Multi layered and with a depth that demands re-reading and
exploring in detail, this is a complex, but at the same time thoroughly
readable, work. Drawing on myth, Christian icons, medieval, and classical characters, Mercè Rodoreda’s final novel was so enjoyable, I will be hunting
down further translated works from her bibliography. In fact I have already committed to reading two via my "Classics Club" list of fifty classic translated books.

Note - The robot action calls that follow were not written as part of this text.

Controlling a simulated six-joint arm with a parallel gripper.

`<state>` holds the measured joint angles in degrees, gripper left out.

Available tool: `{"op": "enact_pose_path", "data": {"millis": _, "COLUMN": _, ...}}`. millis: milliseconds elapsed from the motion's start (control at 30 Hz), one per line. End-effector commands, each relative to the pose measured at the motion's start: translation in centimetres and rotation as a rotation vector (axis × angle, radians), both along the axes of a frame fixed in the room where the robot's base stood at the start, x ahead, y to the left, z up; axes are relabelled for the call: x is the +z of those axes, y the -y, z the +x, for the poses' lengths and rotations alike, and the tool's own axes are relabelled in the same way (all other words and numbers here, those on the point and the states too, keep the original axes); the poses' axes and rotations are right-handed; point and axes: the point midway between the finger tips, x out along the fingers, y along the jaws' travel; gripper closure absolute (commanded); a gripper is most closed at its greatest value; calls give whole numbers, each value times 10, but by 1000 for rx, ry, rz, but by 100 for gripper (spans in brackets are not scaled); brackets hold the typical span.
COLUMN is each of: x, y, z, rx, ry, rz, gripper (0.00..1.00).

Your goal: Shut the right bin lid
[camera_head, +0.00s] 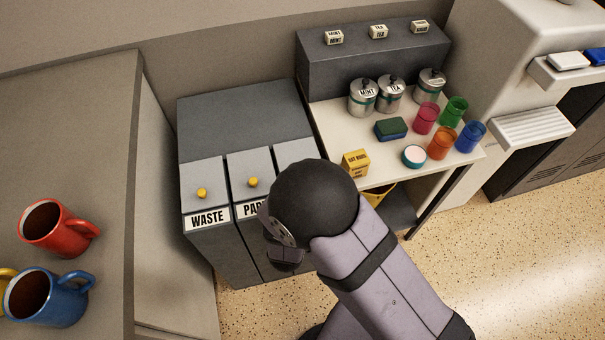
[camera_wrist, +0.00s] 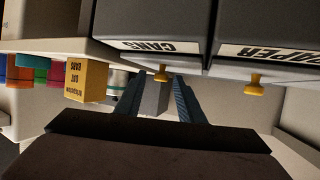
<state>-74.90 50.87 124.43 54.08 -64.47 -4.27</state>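The right bin is labelled CANS in the wrist view, upside down there. Its grey lid (camera_head: 297,150) lies in line with the other two lids in the head view and looks down, though my arm hides its front part. Its yellow knob (camera_wrist: 162,74) shows in the wrist view. My gripper (camera_wrist: 160,88) has its two fingers apart, with nothing held between them. Its fingertips appear close to the front of the CANS bin (camera_wrist: 155,45), near the knob; I cannot tell if they touch. In the head view my wrist hides the fingers.
The WASTE bin (camera_head: 207,218) and PAPER bin (camera_head: 250,190) stand to the left, lids down. A counter on the right holds a yellow box (camera_head: 355,163), canisters, a round tin (camera_head: 414,156) and coloured cups. Red (camera_head: 55,228) and blue (camera_head: 48,297) mugs stand at left.

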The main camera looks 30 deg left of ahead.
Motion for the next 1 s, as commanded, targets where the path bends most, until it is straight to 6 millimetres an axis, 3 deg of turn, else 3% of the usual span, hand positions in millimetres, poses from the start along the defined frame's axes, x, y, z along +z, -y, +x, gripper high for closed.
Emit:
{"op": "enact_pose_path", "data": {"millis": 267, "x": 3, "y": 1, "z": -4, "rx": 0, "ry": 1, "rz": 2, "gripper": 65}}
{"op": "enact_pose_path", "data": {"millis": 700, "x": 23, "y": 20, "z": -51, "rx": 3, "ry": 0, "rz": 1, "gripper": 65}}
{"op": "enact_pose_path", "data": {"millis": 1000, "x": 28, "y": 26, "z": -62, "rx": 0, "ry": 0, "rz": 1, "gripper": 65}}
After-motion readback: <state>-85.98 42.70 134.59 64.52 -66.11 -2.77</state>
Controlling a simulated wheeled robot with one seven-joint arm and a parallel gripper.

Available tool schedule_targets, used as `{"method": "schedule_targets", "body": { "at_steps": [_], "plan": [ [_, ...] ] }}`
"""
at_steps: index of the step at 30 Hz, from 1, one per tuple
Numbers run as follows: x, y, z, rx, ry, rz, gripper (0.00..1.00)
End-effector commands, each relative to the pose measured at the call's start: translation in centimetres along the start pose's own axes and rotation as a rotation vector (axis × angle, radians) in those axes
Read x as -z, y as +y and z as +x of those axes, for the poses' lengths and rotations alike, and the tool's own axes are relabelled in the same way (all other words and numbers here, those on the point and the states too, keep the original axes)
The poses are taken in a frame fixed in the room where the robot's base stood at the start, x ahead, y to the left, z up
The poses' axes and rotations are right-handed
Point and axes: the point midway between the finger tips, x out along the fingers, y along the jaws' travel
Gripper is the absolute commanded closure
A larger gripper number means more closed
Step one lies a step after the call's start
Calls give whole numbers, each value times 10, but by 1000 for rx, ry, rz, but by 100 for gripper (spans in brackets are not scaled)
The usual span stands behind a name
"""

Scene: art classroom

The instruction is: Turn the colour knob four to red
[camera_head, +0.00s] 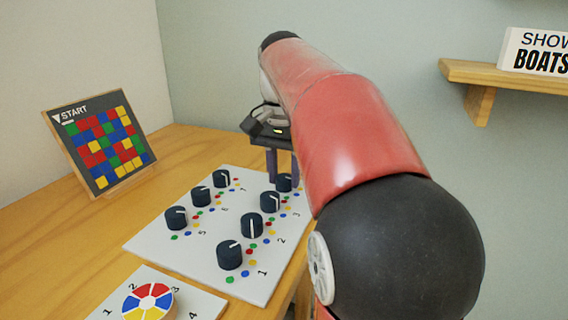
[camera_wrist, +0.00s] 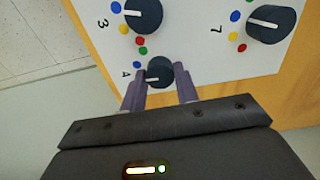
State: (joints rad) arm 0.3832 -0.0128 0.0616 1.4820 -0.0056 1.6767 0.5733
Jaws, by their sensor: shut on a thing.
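Colour knob four is a small dark round knob (camera_wrist: 160,67) beside the printed 4 in the wrist view. It also shows at the far right end of the near row in the head view (camera_head: 285,183). My gripper (camera_wrist: 162,84) is shut on it, one purple-grey finger on each side; in the head view my gripper (camera_head: 282,166) reaches down onto it. The knob's white pointer points left in the wrist view, below the blue dot (camera_wrist: 137,64). A green dot (camera_wrist: 142,50) and a red dot (camera_wrist: 140,41) lie just above; my fingers may hide other dots.
The white panel (camera_head: 150,240) carries several other knobs, with knob three (camera_wrist: 143,14) and knob seven (camera_wrist: 270,22) close by. A coloured START chart (camera_head: 100,140) stands at the left. A card with a colour wheel (camera_head: 148,300) lies in front.

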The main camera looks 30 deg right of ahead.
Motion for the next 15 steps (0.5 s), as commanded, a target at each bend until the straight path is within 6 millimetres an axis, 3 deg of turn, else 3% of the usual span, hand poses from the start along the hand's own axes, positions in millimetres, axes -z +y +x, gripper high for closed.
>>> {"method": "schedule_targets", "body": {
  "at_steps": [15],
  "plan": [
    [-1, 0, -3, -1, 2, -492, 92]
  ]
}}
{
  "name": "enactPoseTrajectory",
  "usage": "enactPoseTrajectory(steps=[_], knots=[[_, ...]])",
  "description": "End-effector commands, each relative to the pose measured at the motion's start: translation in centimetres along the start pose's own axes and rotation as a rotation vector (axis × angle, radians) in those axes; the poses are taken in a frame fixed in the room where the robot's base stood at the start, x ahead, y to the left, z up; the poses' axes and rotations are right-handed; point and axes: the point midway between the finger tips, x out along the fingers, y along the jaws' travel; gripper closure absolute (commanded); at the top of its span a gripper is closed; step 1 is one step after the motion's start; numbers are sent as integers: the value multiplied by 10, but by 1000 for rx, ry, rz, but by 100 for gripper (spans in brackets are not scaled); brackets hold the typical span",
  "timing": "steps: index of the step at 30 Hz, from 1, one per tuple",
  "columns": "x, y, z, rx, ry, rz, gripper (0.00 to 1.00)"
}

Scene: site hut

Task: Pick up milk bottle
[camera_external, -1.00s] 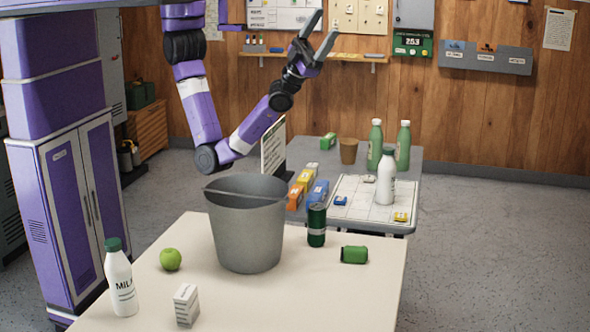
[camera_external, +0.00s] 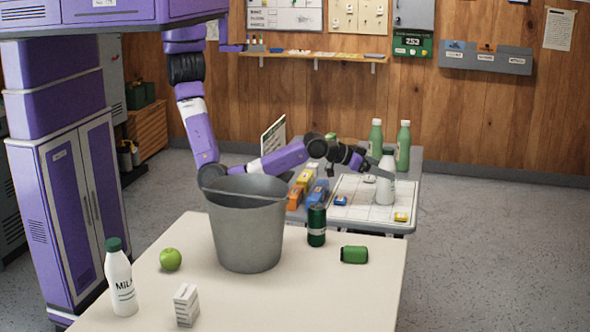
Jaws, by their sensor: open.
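One white milk bottle (camera_external: 121,285) with a green cap stands upright at the left front of the near table, its label reading MILK. A second white bottle (camera_external: 387,190) stands upright on the gridded board on the far table, in front of two green bottles. My gripper (camera_external: 381,172) is open, reaching in from the left at the upper part of this second bottle. Its fingers overlap the bottle in the picture; I cannot tell whether they touch it or are around it.
On the near table (camera_external: 345,300) are a grey bucket (camera_external: 240,240), a green apple (camera_external: 170,259), a small striped box (camera_external: 186,305), a dark green can (camera_external: 316,225) and a lying green can (camera_external: 354,254). Two green bottles (camera_external: 403,146) and several coloured boxes (camera_external: 304,181) stand on the far table (camera_external: 418,200).

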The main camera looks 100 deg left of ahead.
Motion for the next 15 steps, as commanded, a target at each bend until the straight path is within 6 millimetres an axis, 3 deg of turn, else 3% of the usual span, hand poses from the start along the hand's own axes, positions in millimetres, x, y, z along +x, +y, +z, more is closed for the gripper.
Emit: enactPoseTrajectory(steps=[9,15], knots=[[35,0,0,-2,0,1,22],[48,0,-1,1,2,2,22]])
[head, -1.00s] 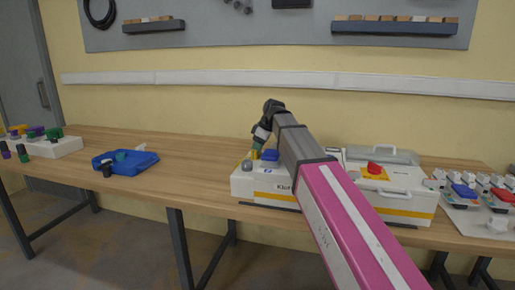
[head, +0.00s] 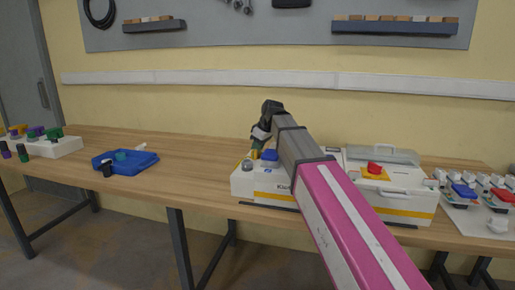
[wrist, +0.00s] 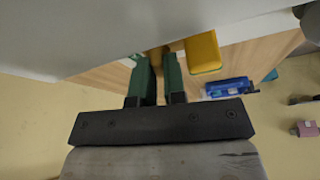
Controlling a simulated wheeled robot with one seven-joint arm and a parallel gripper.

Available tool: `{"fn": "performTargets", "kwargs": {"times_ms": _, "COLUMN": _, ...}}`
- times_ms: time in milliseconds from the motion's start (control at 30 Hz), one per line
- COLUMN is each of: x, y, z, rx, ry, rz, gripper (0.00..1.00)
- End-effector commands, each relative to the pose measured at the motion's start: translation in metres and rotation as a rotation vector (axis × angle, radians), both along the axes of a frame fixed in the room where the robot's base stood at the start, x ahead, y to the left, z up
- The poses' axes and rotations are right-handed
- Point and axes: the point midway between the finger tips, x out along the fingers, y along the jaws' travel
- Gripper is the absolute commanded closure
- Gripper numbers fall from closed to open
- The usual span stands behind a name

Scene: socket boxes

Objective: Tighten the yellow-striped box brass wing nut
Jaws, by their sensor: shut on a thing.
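My gripper (head: 256,149) reaches down at the left end of a white box (head: 250,186) with dark lettering on its front. In the wrist view its two green fingers (wrist: 157,82) are close together, with a brass-coloured piece (wrist: 157,54) between their tips. This looks like the wing nut, but its wings are mostly hidden by the fingers.
A grey knob (head: 247,165) and a blue part (head: 270,155) sit on the left box close to my gripper. A yellow part (wrist: 203,52) is beside the fingers in the wrist view. A blue tray (head: 145,166) lies left on the table, with bare wood between.

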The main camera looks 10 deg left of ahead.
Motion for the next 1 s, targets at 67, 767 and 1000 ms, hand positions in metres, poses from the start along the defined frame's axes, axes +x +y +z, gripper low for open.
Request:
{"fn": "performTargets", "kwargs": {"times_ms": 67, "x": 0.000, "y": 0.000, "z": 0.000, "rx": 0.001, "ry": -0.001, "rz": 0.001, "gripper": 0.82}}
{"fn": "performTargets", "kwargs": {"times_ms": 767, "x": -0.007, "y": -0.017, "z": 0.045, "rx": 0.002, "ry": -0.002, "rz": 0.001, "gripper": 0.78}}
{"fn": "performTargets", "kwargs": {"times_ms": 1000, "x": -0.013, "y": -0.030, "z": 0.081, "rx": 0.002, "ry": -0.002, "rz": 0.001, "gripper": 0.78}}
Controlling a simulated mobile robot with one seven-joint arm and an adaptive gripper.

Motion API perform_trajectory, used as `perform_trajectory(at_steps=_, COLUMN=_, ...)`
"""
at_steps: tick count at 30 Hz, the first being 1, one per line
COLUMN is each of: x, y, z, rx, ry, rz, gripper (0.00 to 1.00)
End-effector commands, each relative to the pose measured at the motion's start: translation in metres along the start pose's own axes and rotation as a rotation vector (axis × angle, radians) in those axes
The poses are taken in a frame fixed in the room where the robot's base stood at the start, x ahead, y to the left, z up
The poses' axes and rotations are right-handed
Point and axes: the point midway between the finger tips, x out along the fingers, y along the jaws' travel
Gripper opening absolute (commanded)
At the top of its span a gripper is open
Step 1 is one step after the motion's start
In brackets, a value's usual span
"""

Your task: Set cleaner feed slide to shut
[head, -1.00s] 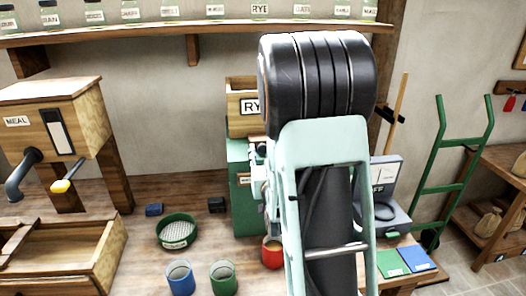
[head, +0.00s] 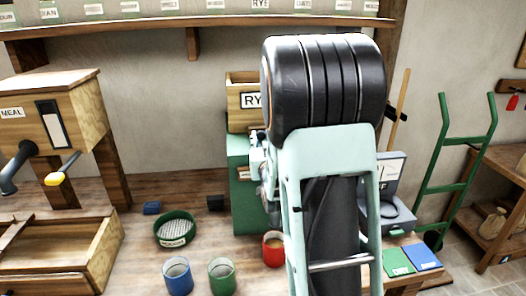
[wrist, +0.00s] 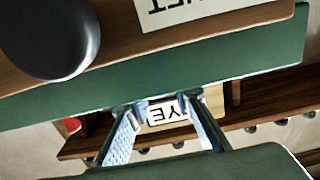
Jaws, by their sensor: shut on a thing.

Another wonderful Catalan work that was published last year
was “Life Embitters” by Josep Pla (translated by Peter Roland Bush) published
by Archipelago Books, a very large collection of short stories, over 600 pages
worth, which is written in a more “straight forward” narrative style if you
would like to explore Catalan Literature outside of this dark and frolicking
work.
A worthy entrant on the Best Translated Book Award
shortlist, one I thoroughly enjoyed, a tale of a wandering young boy, observing
the war around him, meeting so many characters he simply has to become a man:
I enjoyed nothing more than
wandering throughout the world lost. Doing as I please no matter how things
turned out, with no one giving me any advice. Seeing the sky, the forests,
experiencing fear, contemplating the night and it having a roof.